What Was Going On With MGM Resorts In September?
GEORGE SOROS SHORTED MGM SHARES, MGM CEO SOLD 80% OF HIS MGM SHARES WEEKS BEFORE VEGAS MASSACRE…GOOD TIMING?
- MGM’s CEO, James Murren, had divested himself of 80% of the shares he owned in his company early September.
- George Soros also bought $42 million worth of puts on the company, according to SEC filings from mid August.
by William Craddick, Disobedient Media:
On Tuesday, September 5th, 2017, the board of MGM Resorts International decided to approve a $1 billion share repurchase program. At a net worth of $17.7 billion today, the program represented a significant portion of its current market cap. By the end of the week, MGM’s CEO, James Murren, had coolly divested himself of 80% of the shares he owned in his company. The divestment came just days before the ex-dividend date on September 8th, 2017.
The sales were originally disclosed in a document filed with the Securities and Exchange Commission (SEC). Murren had previously divested 57,269 shares on July 31st and August 9th, 2017.
It’s currently unclear why Murren chose to sell when he did. To date, MGM’s stock has not experienced a significant decline in value due to the repurchasing program. As the CEO of MGM, it runs against the company’s interests to convey a sense of urgency in the selling personal stock of shares immediately after the announcement of my company’s share repurchase program. It’s also strange that the CEO of a company would sell more than half of their stake (let alone 80%) in the company that they represented.
Mr. Murren and his fellow board members were not the only speculators who were bearish on MGM’s prospects.

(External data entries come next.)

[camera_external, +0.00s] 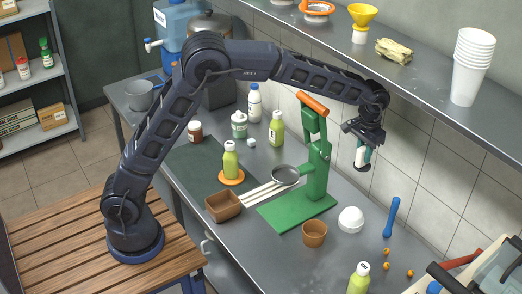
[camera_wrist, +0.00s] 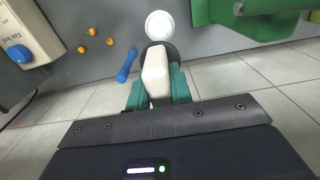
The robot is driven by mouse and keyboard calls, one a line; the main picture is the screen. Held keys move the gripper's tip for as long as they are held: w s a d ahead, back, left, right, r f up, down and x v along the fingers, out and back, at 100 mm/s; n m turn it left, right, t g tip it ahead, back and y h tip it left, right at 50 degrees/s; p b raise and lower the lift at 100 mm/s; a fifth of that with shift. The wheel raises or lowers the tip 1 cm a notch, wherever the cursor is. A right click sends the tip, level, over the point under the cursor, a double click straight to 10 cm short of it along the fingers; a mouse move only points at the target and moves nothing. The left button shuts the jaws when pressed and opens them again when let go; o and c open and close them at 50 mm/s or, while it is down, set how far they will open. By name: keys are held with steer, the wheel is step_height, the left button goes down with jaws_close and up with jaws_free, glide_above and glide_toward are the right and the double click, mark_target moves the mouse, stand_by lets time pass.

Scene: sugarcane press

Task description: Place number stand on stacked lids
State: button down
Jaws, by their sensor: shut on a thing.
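The number stand (camera_external: 359,157), a white upright piece with a dark round base, hangs in my gripper (camera_external: 364,150) above the counter at the right. In the wrist view my gripper (camera_wrist: 157,90) has its teal fingers shut on both sides of the pale stand (camera_wrist: 155,70), with the dark base beyond. The stacked white lids (camera_external: 351,219) sit on the counter below the stand, apart from it. In the wrist view the lids (camera_wrist: 160,23) show as a white disc just past the base. The stand's number face is not readable.
The green press (camera_external: 318,165) with an orange handle stands left of the lids. A brown cup (camera_external: 314,234), a blue bar (camera_external: 392,217) and small orange balls (camera_external: 388,265) lie nearby. The wall shelf (camera_external: 425,75) holds white cups (camera_external: 471,65). Green bottles stand on the counter.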

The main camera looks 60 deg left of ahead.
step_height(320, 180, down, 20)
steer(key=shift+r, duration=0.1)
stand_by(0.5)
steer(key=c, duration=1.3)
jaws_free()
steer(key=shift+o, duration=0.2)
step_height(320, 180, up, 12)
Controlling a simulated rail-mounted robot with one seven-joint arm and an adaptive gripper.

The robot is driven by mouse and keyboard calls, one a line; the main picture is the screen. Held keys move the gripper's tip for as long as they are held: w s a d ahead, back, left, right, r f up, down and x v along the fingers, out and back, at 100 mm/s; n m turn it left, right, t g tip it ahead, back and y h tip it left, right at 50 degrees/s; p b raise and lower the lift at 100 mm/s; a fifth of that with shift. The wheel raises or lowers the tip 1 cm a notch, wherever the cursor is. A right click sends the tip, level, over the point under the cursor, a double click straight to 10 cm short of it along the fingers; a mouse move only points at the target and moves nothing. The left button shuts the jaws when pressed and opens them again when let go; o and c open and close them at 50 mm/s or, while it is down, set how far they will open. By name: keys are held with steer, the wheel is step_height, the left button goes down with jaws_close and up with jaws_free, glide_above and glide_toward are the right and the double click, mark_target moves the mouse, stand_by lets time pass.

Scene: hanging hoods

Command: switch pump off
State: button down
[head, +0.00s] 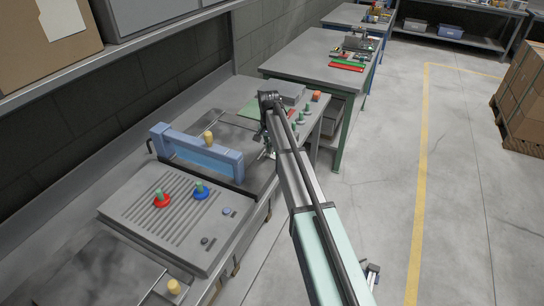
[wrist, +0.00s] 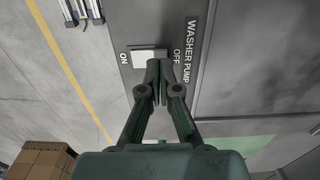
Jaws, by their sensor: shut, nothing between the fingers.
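A white rocker switch (wrist: 142,58) sits on a dark grey panel (wrist: 180,15) marked WASHER PUMP in the wrist view. ON is printed at its left end and OFF at its right end. My gripper (wrist: 158,68) is shut and empty, with its fingertips over the right part of the switch, on the OFF side. The tips hide part of the switch. I cannot tell whether they touch it or which way the rocker is tilted. In the head view my arm reaches to the edge of the bench, and the switch cannot be made out there.
A shelf with boxes overhangs the left. The floor at right is clear up to stacked cartons (head: 524,88).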

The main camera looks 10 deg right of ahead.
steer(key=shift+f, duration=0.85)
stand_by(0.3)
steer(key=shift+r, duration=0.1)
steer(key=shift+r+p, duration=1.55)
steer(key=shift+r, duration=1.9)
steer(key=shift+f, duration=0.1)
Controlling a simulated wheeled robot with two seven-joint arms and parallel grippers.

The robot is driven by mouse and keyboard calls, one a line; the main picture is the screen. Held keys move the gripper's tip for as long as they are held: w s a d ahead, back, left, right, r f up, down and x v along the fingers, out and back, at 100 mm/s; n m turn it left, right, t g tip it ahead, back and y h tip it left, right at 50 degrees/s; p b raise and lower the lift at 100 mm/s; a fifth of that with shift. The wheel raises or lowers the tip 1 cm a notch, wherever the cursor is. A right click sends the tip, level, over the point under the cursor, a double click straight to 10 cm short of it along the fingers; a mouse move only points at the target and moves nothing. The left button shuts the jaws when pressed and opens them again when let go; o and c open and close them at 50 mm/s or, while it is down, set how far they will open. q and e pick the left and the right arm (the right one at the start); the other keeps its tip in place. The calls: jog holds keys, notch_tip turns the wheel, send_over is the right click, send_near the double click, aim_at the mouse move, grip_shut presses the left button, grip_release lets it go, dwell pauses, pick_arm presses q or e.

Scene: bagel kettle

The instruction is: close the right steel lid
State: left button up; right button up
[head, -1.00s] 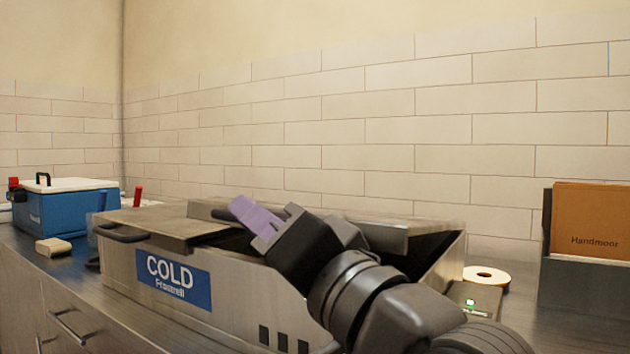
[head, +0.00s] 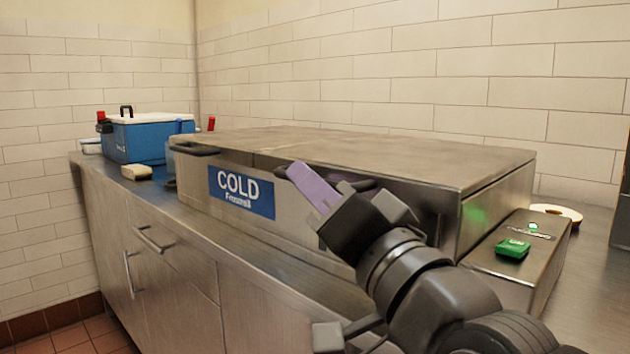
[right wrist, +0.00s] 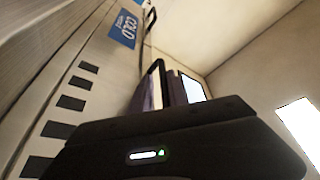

Billionaire investor George Soros also bought $42 million worth of puts on the company, according to SEC filings from mid August.
That point being made, it needs to be asked why any profit-oriented CEO of any company would sell 80% of his personal stake in his own corporation, especially after he thought it was in the business’ best interest to initiate a massive share repurchase program which one would theoretically assume to reduce the number of shares in the company and increase the price of each share, ceteris peribus.
Why would the individual with the most information about the company sell 80% of his shares immediately after the commencement of a program that most would consider positive for the stock? Shouldn’t he want to hold on to his shares? Is there something he knew, that others didn’t, that lead to so much movement in such little time? What a week!